For me, designing a scent always begins on foot. Bushwalks through the lower Grampians, breathing in the resinous lift of eucalypt forests, crushed leaves underfoot, cool air moving through native grasses. These walks are not incidental — they are research. They teach me the tempo of a place, its light, its restraint, its generosity.

Back at the hotel, the kitchen garden tells a different but complementary story. Acres of ordered abundance: citrus trees heavy with fruit, herbs warming in the sun, rhubarb stalks glowing pink and green, mint releasing its brightness with the lightest touch. This is not a decorative garden — it is a working landscape, one that feeds the restaurant and quietly dictates its rhythm. 

Spending time in the garden with Executive Chef Robin Wickens reveals how deeply the land shapes the plate. Ingredients are not chosen for novelty, but for clarity and integrity — flavour that feels inevitable once tasted. That same philosophy guides my work as a perfumer.

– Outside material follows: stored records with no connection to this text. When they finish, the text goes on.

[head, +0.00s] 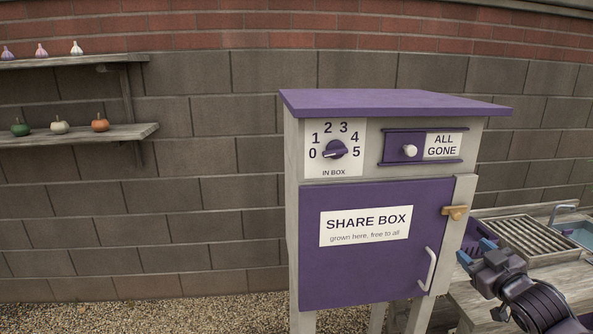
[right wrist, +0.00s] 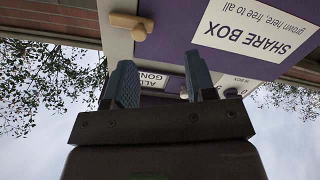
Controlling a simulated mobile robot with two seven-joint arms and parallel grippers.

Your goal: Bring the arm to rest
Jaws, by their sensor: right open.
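My right gripper (head: 476,252) is at the right side of the head view, beside the share box's lower right edge and its white door handle. Its two blue-grey fingers are apart, and nothing shows between them in the right wrist view (right wrist: 162,80). Whether it touches the box cannot be told. The purple and grey share box (head: 345,265) stands in the middle with its door closed. A tan latch (head: 455,212) sits at the door's right edge. My left gripper is not in view.
Above the door are a purple dial (head: 335,149) and an "ALL GONE" slider with a white knob (head: 410,151). A wooden bench with a slatted rack (head: 528,240) and a basin (head: 580,235) stands right. Shelves (head: 90,134) at left hold small pumpkins and garlic. Gravel (head: 150,314) lies clear.

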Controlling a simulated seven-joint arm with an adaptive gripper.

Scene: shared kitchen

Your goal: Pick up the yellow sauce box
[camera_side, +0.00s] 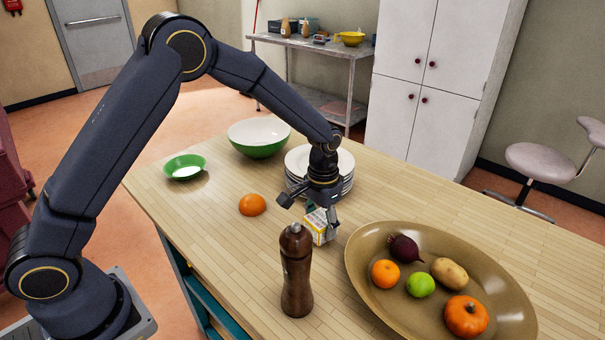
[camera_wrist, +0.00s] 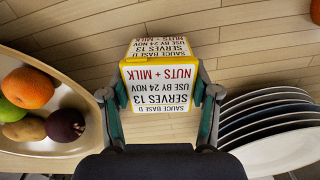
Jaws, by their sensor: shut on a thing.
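The yellow and white sauce box (camera_side: 319,226) is at my gripper (camera_side: 322,213), behind the pepper mill in the side view. In the wrist view the sauce box (camera_wrist: 158,85) shows black and red print, with a yellow edge along its top. My gripper (camera_wrist: 160,100) is shut on it, one finger against each side. The box is over the wooden table; I cannot tell whether it touches the top.
A dark wooden pepper mill (camera_side: 297,272) stands close in front of the box. A brown oval platter (camera_side: 362,290) with fruit and vegetables is on the right. Stacked plates (camera_side: 298,160) stand just behind my gripper. An orange (camera_side: 252,205), a green bowl (camera_side: 185,167) and a larger bowl (camera_side: 259,137) are left.

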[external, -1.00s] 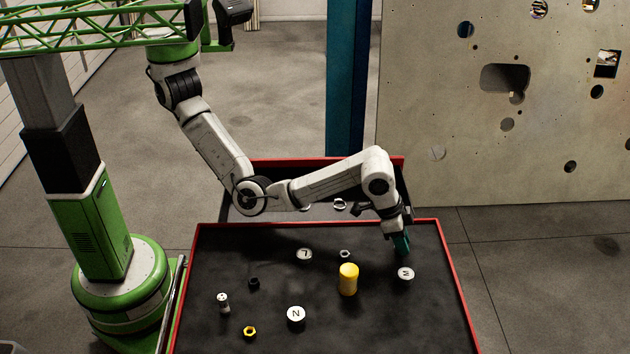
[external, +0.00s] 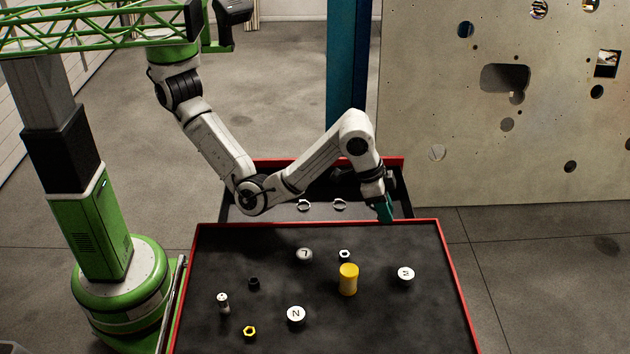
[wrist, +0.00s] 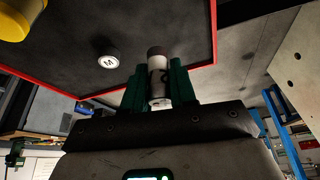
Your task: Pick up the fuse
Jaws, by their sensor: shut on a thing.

In the evenings, over dinner at Wickens and a couple of hours in the remarkable wine cellar, the picture sharpens further. Outstanding wines that speak of soil, altitude and patience. Courses echo the garden nearby. It becomes clear that everything here — the food, the wine, the walks, the views — is part of a single conversation with place.

The Royal Mail Hotel candle grew from this immersion.
Bright citrus reflects the citrus grove of the main private homestead and sunlit afternoons. Cool mint and fresh herbs mirror the garden at its most alive. Rhubarb brings a gentle tartness, while soft florals nod to streets heaving with figs and local roses.

Beneath it all, a quiet breath of eucalyptus carries the wild landscape inward — grounding, calm, unmistakably Australian.

This is not a souvenir scent. It is a translation.
Lighting the candle is an invitation: to walk the paths yourself, to tour the garden, to sit at the table at Wickens, to explore the cellar, to look out toward Mount Sturgeon as the light changes. To experience the Royal Mail Hotel not as a destination, but as a living, breathing place.

Because the most honest fragrances don’t imagine landscapes — they come from standing in them.